§ Problem description: An exact copy of the records is required, minus the pictures they hold.

§ Information supplied:
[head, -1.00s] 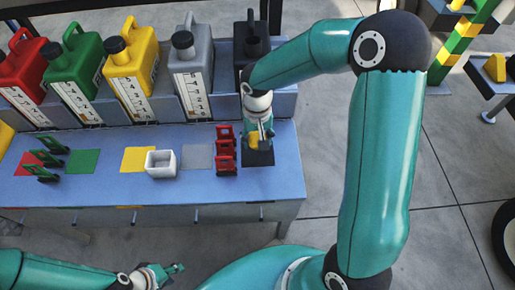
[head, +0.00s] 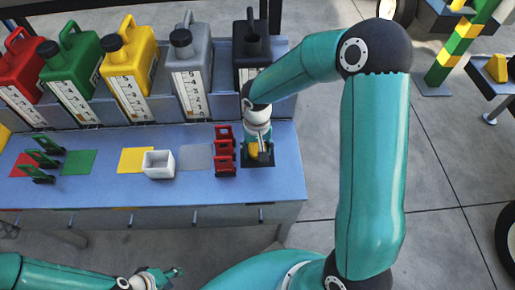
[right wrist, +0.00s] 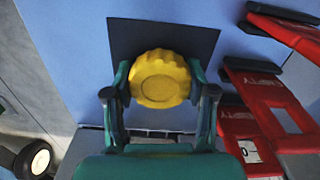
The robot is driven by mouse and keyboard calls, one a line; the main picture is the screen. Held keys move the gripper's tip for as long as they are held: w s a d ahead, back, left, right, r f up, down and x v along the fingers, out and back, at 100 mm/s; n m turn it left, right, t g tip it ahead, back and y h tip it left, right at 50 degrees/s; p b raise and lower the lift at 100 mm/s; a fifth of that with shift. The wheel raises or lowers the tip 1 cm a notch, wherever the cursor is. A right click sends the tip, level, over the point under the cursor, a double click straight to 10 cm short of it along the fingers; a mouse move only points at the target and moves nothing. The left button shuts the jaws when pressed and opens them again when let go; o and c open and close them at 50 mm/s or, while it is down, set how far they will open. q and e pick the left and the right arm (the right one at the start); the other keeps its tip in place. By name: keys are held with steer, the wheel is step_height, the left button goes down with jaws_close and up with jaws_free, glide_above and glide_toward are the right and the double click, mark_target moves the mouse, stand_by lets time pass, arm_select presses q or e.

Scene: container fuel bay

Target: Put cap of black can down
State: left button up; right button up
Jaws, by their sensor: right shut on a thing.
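My right gripper (head: 258,152) is shut on a yellow, ridged round cap (right wrist: 160,79). In the right wrist view its two fingers (right wrist: 160,92) press on the cap's sides. The cap is over the black square (right wrist: 205,42) on the blue bench; I cannot tell whether it touches the square. The black can (head: 251,70) stands behind at the back right of the bench, with no cap seen on its neck. My left gripper (head: 172,277) is open and empty at the bottom of the head view, away from the bench.
Red stands (head: 225,150) are close to the left of the black square. A white open box (head: 159,163) sits further left, near yellow, green and red squares. Green stands (head: 41,158) are at the far left. Grey, yellow, green and red cans line the back.

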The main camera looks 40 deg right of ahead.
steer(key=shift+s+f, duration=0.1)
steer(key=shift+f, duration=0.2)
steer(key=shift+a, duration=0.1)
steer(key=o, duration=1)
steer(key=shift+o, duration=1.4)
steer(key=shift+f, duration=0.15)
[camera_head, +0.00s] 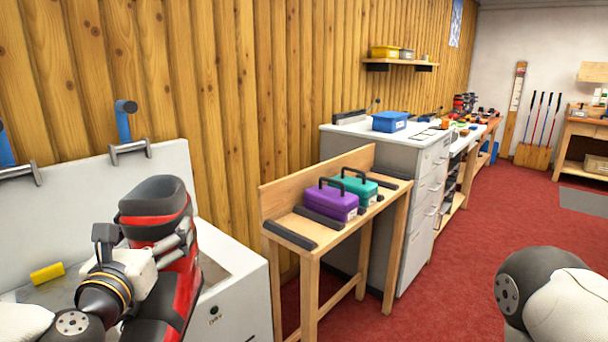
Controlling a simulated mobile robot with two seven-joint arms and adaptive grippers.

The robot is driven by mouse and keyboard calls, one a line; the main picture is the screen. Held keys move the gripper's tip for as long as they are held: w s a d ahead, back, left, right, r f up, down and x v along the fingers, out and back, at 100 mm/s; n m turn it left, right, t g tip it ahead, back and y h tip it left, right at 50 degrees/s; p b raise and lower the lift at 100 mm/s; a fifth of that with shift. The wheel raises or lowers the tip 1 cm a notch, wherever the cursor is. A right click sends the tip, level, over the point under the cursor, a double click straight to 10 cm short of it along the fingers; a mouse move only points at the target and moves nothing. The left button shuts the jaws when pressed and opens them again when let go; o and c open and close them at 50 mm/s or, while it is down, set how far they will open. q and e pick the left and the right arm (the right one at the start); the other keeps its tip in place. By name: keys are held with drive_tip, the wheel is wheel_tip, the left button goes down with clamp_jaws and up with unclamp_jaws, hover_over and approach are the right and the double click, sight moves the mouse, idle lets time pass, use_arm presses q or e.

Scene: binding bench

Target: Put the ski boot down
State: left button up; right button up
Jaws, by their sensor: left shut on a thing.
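A red and black ski boot (180,278) is at the lower left, roughly upright with its dark cuff at the top. My left gripper (150,255) is shut on the boot at its buckle side; the fingertips are partly hidden against it. The boot is in front of a white bench unit (238,292) with a low tray-like top. I cannot tell whether its sole touches anything, as its lower end runs out of the picture. Of my right arm, a grey and white link (545,290) shows at the lower right; its gripper is out of view.
A wooden stand (284,210) to the right holds a purple case (331,203) and a teal case (354,186) between dark pads. Behind it is a grey cabinet (405,185) with a blue box (389,122). A yellow block (47,273) lies on the white unit. Red floor is clear at right.

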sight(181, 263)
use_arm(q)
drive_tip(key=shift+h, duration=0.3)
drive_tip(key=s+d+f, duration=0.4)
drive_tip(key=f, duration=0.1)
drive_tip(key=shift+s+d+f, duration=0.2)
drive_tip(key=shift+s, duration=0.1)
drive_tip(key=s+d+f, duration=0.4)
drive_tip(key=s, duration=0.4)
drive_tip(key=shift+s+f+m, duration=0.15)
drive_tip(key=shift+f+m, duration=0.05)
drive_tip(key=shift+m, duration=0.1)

§ Problem solution:
[head, -1.00s] 
[head, +0.00s] 
[right wrist, +0.00s] 
The robot is driven by mouse and keyboard calls, one a line; the main picture is the screen. Held keys move the gripper's tip for as long as they are held: w s a d ahead, back, left, right, r f up, down and x v along the fingers, out and back, at 100 mm/s; n m turn it left, right, t g tip it ahead, back and y h tip it left, right at 50 degrees/s; p b raise and lower the lift at 100 mm/s; a fifth of that with shift. The wheel raises or lowers the tip 1 cm a notch, wherever the cursor is. A right click sends the tip, level, over the point under the cursor, a double click straight to 10 cm short of it along the fingers; a mouse move only points at the target and moves nothing. The left button shuts the jaws when pressed and opens them again when let go; o and c open and close them at 50 mm/s or, while it is down, set how far they will open. q and e pick the left and the right arm (the right one at the start); the other keeps its tip in place. By name: keys are held with steer, the wheel is step_height, the left button goes down with jaws_close and up with jaws_free, glide_above and glide_toward are the right and the double click, mark_target moves the mouse, stand_by lets time pass, arm_select presses q or e.

Scene: container fuel bay

Target: Put cap of black can down
State: left button up; right button up
Jaws, by their sensor: right shut on a thing.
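My right gripper (head: 258,152) is shut on a yellow, ridged round cap (right wrist: 160,79). In the right wrist view its two fingers (right wrist: 160,92) press on the cap's sides. The cap is over the black square (right wrist: 205,42) on the blue bench; I cannot tell whether it touches the square. The black can (head: 251,70) stands behind at the back right of the bench, with no cap seen on its neck. My left gripper (head: 172,277) is open and empty at the bottom of the head view, away from the bench.
Red stands (head: 225,150) are close to the left of the black square. A white open box (head: 159,163) sits further left, near yellow, green and red squares. Green stands (head: 41,158) are at the far left. Grey, yellow, green and red cans line the back.

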The main camera looks 40 deg right of ahead.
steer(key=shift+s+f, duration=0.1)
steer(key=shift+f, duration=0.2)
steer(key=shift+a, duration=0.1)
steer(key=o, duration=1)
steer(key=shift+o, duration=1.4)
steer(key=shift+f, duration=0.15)
[camera_head, +0.00s] 
Controlling a simulated mobile robot with two seven-joint arms and adaptive grippers.

The robot is driven by mouse and keyboard calls, one a line; the main picture is the screen. Held keys move the gripper's tip for as long as they are held: w s a d ahead, back, left, right, r f up, down and x v along the fingers, out and back, at 100 mm/s; n m turn it left, right, t g tip it ahead, back and y h tip it left, right at 50 degrees/s; p b raise and lower the lift at 100 mm/s; a fifth of that with shift. The wheel raises or lowers the tip 1 cm a notch, wherever the cursor is. A right click sends the tip, level, over the point under the cursor, a double click straight to 10 cm short of it along the fingers; a mouse move only points at the target and moves nothing. The left button shuts the jaws when pressed and opens them again when let go; o and c open and close them at 50 mm/s or, while it is down, set how far they will open. q and e pick the left and the right arm (the right one at the start); the other keeps its tip in place. By name: keys are held with drive_tip, the wheel is wheel_tip, the left button goes down with clamp_jaws and up with unclamp_jaws, hover_over and approach are the right and the double click, sight moves the mouse, idle lets time pass, use_arm presses q or e.

Scene: binding bench

Target: Put the ski boot down
State: left button up; right button up
Jaws, by their sensor: left shut on a thing.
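A red and black ski boot (180,278) is at the lower left, roughly upright with its dark cuff at the top. My left gripper (150,255) is shut on the boot at its buckle side; the fingertips are partly hidden against it. The boot is in front of a white bench unit (238,292) with a low tray-like top. I cannot tell whether its sole touches anything, as its lower end runs out of the picture. Of my right arm, a grey and white link (545,290) shows at the lower right; its gripper is out of view.
A wooden stand (284,210) to the right holds a purple case (331,203) and a teal case (354,186) between dark pads. Behind it is a grey cabinet (405,185) with a blue box (389,122). A yellow block (47,273) lies on the white unit. Red floor is clear at right.

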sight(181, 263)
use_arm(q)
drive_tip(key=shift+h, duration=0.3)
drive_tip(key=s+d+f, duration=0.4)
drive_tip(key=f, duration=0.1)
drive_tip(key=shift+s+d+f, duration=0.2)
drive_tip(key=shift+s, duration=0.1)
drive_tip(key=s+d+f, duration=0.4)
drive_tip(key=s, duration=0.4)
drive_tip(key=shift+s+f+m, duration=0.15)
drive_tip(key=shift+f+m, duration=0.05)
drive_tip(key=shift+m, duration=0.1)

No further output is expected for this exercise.